* _Information supplied_
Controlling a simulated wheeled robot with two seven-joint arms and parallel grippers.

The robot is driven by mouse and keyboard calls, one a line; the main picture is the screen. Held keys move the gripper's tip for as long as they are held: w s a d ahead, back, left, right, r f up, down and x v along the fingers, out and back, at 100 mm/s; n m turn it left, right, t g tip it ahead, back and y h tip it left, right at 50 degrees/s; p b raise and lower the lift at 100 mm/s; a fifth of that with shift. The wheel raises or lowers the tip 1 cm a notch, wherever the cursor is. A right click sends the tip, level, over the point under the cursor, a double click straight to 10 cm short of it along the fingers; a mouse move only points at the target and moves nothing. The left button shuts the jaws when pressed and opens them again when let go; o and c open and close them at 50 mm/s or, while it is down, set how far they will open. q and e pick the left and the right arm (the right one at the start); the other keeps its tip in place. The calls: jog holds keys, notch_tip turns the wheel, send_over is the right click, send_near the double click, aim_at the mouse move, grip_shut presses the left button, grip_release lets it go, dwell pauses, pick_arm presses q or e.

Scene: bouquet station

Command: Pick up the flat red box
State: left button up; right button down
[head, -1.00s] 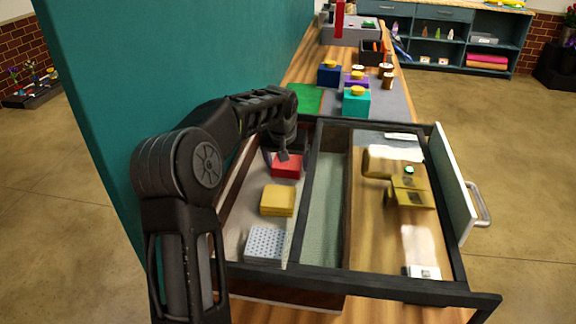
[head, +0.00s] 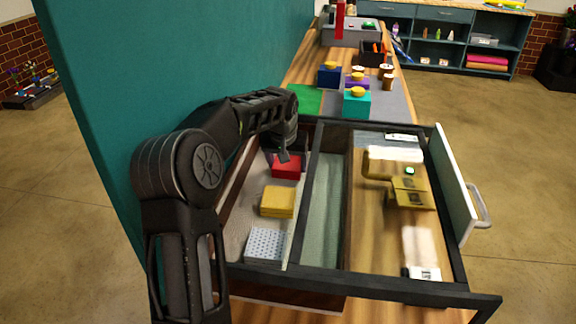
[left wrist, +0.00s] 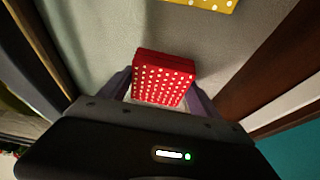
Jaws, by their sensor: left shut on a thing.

* _To do_
All lines from the one holding "Scene: bouquet station" to the end of the listing above need to be duplicated exactly. None of the pictures should be included.

* _Written reply_
Scene: bouquet station

Command: Pick up the flat red box
State: left button up; right button down
[head, -1.00s] 
[head, +0.00s] 
[left wrist, +0.00s] 
Jaws, by their sensor: left shut on a thing.

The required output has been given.